What is needed
Everything in the listing below from the line containing "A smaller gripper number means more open" through the line containing "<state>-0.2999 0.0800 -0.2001" should be repeated exactly; leave out every other line.
***** Source data
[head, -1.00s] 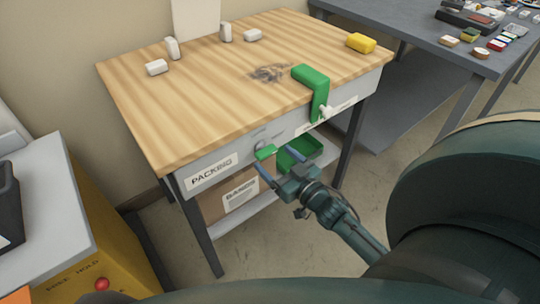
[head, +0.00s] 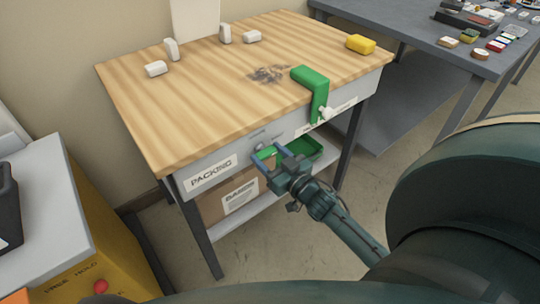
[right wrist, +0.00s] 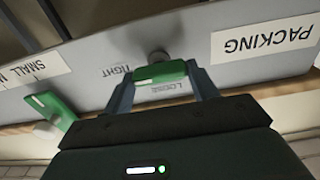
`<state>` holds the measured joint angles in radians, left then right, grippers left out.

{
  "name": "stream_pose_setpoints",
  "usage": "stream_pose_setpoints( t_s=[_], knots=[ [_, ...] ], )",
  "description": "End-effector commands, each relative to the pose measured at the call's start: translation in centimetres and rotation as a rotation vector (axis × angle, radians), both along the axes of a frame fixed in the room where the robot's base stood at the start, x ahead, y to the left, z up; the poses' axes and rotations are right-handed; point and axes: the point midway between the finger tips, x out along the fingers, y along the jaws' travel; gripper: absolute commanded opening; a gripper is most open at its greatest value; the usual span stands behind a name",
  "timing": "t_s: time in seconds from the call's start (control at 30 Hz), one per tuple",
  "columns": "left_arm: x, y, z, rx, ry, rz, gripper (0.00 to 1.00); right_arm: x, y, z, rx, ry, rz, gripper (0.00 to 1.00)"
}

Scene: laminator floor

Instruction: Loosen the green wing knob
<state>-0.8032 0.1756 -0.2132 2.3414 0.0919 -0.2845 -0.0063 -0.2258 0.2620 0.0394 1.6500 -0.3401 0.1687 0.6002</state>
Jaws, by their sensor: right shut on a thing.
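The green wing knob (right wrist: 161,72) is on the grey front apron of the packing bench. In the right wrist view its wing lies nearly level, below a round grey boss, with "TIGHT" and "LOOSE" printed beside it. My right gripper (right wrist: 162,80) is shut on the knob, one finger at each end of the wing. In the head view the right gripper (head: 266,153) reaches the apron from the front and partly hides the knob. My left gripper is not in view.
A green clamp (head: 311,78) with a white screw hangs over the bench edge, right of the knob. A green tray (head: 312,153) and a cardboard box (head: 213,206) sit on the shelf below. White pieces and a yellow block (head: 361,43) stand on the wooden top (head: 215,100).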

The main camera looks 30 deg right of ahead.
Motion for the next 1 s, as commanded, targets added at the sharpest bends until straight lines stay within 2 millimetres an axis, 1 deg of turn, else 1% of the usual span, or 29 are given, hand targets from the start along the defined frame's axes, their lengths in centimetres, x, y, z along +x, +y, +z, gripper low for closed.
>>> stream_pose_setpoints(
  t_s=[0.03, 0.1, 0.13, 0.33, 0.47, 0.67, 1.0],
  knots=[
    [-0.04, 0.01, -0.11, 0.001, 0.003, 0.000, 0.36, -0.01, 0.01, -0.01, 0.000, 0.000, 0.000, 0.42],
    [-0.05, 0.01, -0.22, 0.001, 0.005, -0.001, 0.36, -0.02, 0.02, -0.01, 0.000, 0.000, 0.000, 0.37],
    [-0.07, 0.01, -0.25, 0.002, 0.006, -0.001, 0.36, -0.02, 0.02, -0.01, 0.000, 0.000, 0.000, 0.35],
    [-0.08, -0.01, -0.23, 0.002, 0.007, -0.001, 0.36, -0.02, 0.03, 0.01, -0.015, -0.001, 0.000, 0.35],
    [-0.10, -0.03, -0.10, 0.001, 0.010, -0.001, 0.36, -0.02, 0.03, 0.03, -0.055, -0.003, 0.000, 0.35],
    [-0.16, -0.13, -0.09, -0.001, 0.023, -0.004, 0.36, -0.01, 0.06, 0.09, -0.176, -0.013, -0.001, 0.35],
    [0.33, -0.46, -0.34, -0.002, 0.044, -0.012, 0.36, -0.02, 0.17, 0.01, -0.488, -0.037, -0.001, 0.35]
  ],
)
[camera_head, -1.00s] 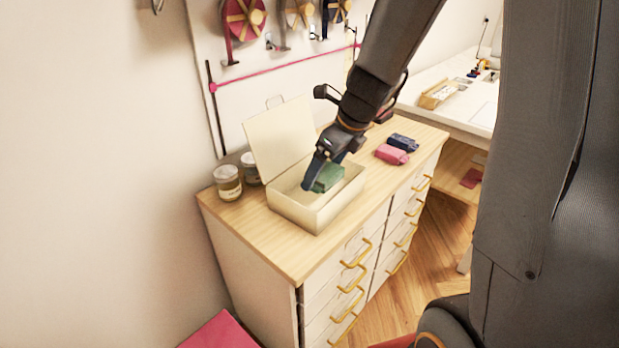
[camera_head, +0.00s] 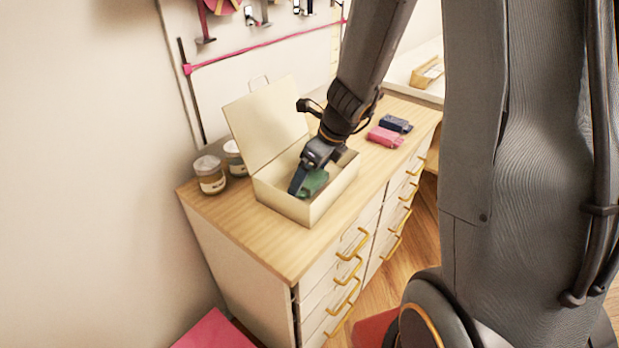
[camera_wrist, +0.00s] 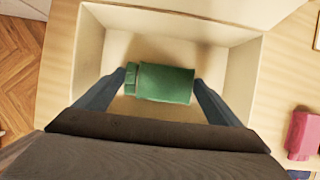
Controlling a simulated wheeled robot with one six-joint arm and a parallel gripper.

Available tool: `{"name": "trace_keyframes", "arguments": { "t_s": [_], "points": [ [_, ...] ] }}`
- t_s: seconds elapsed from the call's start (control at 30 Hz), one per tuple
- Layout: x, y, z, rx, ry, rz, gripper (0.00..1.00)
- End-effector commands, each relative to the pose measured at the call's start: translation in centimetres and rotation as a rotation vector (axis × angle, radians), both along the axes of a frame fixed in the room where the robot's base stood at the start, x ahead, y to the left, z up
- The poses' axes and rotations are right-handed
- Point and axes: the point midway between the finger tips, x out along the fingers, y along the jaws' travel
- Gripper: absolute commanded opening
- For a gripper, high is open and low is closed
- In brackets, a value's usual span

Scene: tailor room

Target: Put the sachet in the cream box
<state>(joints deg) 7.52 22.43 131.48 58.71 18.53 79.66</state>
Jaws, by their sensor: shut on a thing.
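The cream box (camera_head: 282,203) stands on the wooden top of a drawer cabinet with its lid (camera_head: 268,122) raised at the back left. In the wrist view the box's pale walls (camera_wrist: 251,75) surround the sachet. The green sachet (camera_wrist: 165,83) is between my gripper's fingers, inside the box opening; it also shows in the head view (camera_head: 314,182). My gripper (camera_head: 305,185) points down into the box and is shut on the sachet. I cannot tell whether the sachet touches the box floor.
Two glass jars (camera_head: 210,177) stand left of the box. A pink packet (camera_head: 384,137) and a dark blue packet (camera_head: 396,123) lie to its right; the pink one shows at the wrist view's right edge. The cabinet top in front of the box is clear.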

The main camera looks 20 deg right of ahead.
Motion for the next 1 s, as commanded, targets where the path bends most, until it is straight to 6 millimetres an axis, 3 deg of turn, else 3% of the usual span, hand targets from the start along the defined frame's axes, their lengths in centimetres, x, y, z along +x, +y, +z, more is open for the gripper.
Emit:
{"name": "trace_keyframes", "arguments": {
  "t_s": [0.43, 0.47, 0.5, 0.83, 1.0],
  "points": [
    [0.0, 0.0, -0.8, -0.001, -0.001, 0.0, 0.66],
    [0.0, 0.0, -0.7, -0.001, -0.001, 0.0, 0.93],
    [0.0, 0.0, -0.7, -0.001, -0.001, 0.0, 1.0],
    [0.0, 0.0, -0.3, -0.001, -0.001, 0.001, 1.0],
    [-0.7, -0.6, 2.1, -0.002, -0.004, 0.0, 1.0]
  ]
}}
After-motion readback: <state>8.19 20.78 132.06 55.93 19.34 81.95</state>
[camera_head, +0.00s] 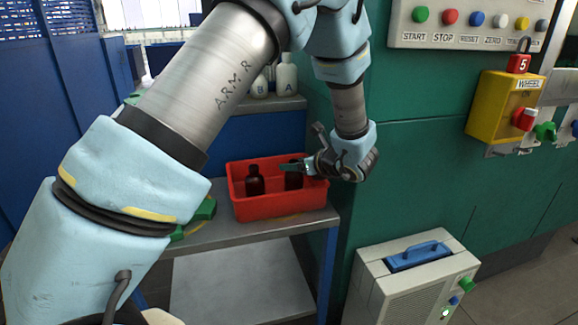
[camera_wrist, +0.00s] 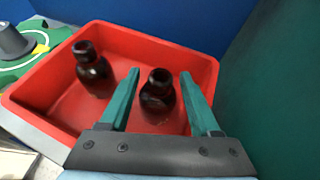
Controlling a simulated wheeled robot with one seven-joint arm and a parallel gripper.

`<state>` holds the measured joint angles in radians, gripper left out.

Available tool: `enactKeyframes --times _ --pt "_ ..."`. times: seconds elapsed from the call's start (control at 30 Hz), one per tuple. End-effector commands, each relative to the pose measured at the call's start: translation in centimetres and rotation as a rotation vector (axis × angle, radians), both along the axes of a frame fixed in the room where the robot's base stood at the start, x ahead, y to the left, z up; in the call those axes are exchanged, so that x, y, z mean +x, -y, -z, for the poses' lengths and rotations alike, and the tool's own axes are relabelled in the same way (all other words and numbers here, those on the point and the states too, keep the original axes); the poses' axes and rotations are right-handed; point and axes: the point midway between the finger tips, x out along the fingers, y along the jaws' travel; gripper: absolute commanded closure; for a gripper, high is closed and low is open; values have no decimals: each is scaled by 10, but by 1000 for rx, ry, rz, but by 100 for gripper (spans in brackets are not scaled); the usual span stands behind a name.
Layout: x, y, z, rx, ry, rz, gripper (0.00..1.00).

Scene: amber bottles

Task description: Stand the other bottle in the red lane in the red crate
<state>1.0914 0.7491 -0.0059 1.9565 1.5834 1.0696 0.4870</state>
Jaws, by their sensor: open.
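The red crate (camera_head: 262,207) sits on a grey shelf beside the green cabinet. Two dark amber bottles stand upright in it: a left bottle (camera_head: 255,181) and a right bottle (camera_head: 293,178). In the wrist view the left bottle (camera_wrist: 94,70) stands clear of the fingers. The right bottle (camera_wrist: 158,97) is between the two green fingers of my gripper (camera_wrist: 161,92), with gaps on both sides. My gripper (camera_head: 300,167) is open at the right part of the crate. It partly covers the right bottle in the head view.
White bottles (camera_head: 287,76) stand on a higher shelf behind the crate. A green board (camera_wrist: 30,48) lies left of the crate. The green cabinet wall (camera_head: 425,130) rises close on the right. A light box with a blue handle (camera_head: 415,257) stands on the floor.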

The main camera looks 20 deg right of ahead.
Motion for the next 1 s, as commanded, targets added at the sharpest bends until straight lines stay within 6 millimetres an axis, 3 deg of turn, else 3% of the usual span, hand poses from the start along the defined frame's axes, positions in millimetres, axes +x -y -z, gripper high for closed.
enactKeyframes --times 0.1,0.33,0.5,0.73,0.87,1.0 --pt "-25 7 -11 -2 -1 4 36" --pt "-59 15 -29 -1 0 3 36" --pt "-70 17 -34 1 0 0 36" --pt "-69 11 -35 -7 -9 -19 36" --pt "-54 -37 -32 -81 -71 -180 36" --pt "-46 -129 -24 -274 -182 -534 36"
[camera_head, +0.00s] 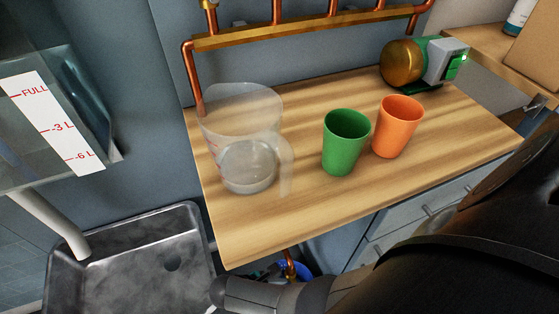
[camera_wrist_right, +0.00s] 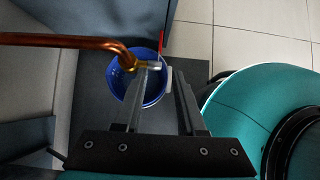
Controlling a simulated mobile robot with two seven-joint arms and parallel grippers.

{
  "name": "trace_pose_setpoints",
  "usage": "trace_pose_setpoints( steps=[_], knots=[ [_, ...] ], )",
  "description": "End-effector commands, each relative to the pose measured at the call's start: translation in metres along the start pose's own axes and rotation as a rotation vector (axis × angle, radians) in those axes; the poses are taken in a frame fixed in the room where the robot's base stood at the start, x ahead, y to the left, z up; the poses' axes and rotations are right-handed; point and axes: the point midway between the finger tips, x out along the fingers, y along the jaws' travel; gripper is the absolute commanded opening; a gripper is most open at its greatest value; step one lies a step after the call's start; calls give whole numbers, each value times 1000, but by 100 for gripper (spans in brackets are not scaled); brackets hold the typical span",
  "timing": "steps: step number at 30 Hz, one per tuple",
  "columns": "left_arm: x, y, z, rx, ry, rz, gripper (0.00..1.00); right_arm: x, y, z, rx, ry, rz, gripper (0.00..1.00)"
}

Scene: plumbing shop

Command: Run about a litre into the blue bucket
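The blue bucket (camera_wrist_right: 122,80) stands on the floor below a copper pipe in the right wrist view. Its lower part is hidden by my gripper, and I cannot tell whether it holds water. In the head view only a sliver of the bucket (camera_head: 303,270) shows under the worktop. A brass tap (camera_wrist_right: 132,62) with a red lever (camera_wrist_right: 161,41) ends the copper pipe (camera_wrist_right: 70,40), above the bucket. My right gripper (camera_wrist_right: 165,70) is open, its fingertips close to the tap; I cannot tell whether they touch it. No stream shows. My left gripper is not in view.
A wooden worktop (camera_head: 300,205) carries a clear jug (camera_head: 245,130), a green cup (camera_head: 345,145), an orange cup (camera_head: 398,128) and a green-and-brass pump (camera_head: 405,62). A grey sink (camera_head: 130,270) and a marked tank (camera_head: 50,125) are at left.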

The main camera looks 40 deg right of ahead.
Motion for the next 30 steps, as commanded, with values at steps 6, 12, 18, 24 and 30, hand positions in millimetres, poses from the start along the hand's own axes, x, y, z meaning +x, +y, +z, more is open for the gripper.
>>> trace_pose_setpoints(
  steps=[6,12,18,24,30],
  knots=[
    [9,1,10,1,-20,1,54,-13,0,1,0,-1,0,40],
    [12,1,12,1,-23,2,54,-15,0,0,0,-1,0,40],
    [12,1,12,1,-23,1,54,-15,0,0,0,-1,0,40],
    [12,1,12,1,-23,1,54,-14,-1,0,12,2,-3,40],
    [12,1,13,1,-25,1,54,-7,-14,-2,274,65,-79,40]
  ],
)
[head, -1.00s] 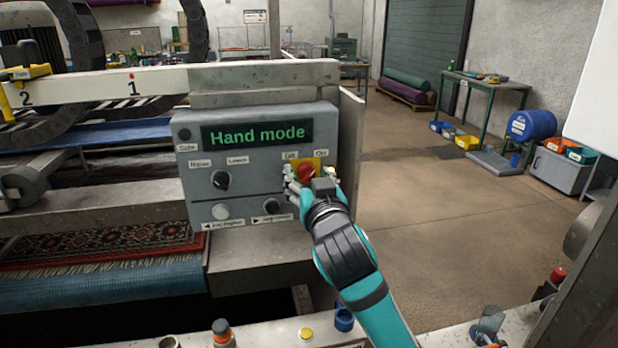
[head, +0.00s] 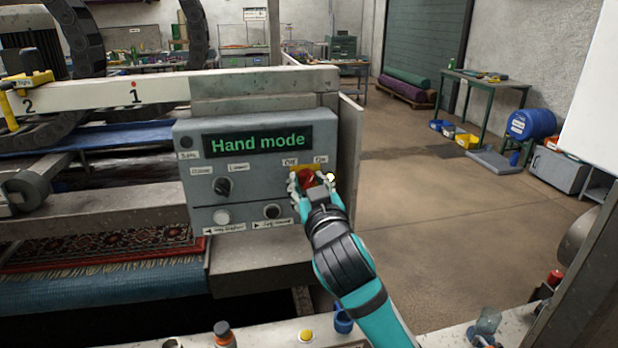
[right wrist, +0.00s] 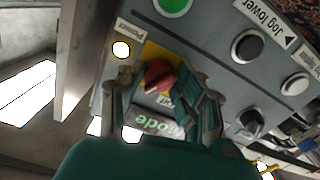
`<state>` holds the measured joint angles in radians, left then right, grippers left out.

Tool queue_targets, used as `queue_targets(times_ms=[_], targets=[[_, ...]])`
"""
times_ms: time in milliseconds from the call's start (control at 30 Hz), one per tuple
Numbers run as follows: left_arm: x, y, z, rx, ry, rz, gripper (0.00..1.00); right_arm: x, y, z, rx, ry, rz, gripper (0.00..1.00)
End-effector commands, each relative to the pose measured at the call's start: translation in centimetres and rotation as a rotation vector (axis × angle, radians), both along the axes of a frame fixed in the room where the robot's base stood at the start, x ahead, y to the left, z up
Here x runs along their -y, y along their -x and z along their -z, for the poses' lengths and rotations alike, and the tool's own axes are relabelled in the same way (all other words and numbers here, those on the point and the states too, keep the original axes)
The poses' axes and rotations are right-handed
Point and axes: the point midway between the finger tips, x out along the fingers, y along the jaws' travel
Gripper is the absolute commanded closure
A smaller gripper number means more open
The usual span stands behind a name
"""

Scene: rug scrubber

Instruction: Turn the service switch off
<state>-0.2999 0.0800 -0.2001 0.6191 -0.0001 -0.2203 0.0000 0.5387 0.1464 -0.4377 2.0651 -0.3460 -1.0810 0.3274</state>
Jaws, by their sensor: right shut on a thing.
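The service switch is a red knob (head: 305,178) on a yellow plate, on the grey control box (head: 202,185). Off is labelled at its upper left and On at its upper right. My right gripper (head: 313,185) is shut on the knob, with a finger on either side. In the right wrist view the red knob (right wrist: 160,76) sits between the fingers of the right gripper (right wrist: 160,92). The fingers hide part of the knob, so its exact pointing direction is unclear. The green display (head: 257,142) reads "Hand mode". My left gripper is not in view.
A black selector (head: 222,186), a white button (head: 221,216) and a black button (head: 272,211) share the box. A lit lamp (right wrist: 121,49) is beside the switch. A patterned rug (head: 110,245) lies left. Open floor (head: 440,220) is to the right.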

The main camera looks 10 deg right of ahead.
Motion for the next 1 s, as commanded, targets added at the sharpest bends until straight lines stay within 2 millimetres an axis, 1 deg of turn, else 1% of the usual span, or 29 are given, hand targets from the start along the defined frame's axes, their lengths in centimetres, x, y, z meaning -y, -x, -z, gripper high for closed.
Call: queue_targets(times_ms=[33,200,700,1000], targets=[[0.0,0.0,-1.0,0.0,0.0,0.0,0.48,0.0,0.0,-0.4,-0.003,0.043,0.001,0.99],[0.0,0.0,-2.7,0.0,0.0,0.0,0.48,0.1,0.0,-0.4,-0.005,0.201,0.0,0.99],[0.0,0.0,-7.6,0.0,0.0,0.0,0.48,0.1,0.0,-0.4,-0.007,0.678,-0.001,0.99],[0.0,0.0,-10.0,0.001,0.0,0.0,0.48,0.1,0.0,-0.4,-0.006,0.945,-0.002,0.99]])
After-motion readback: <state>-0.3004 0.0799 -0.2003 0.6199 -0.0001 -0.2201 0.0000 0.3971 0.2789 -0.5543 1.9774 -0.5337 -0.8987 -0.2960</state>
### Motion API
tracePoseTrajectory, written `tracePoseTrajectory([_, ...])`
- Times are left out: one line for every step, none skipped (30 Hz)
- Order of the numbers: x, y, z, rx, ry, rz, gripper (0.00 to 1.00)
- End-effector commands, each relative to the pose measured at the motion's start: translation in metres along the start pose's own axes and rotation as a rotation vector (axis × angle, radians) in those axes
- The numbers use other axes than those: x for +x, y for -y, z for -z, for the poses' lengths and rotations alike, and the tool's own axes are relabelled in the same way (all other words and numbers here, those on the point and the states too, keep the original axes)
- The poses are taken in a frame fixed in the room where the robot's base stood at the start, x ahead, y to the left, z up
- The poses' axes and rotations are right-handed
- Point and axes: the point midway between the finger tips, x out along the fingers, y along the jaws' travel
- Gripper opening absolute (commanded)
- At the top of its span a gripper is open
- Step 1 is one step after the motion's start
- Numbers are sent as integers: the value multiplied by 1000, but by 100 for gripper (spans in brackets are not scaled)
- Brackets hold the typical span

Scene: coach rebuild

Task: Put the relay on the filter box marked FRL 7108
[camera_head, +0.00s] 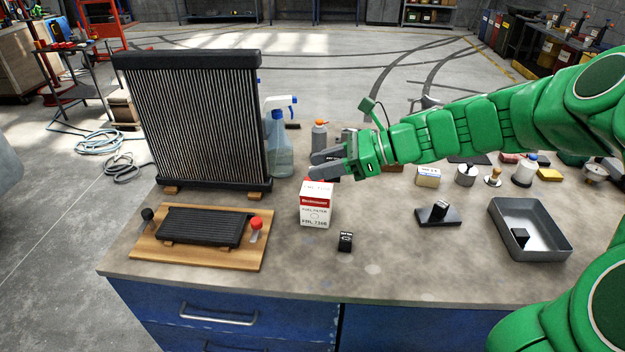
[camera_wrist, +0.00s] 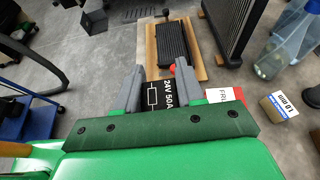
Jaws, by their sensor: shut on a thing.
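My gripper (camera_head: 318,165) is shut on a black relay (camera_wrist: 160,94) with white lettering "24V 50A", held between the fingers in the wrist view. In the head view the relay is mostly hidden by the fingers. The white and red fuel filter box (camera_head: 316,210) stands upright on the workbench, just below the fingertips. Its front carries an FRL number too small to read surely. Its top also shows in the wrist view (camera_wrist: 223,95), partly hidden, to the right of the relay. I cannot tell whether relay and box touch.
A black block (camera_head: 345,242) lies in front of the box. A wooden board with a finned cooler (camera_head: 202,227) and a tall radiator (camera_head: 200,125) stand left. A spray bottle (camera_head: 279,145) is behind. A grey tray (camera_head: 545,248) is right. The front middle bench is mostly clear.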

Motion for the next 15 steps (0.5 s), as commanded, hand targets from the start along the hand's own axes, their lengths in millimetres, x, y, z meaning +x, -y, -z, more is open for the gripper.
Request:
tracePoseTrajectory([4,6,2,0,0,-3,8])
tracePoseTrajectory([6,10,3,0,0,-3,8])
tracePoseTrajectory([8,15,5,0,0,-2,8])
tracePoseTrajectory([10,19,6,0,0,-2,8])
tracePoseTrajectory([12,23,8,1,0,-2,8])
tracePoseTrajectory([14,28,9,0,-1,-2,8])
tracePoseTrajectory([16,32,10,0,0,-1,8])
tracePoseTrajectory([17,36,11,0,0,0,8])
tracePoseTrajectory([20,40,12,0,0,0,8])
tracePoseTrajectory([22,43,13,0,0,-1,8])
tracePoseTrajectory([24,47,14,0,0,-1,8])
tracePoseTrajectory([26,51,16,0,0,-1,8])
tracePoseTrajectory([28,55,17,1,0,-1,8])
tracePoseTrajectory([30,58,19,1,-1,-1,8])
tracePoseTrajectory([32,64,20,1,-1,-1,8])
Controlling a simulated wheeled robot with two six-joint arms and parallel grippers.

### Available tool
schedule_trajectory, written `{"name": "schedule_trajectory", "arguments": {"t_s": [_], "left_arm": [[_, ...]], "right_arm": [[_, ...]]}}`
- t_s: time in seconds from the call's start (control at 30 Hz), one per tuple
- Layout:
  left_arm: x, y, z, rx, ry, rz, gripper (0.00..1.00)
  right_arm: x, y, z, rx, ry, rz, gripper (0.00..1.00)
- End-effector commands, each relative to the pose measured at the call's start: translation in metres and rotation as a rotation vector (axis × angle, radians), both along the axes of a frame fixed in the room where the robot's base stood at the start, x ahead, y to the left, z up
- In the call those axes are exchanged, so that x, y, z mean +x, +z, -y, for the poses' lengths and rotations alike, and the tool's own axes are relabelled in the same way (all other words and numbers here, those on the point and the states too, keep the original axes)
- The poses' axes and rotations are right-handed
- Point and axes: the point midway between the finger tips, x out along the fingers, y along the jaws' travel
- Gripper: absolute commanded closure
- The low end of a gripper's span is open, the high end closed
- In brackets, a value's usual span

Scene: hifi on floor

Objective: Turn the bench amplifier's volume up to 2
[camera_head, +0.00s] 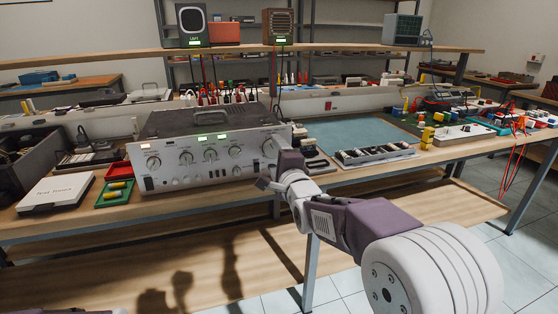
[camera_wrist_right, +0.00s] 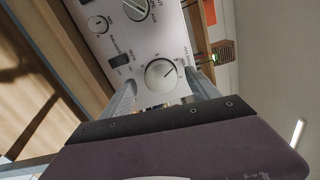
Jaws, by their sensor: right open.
**********
Solution to this exercise
A smaller gripper number means more open
The usual span stands behind a name
"""

Scene: rug scrubber

Instruction: Turn the service switch off
<state>-0.2999 0.0800 -0.2001 0.6191 -0.0001 -0.2203 0.0000 0.5387 0.1464 -0.4377 2.0651 -0.3460 -1.0810 0.3274</state>

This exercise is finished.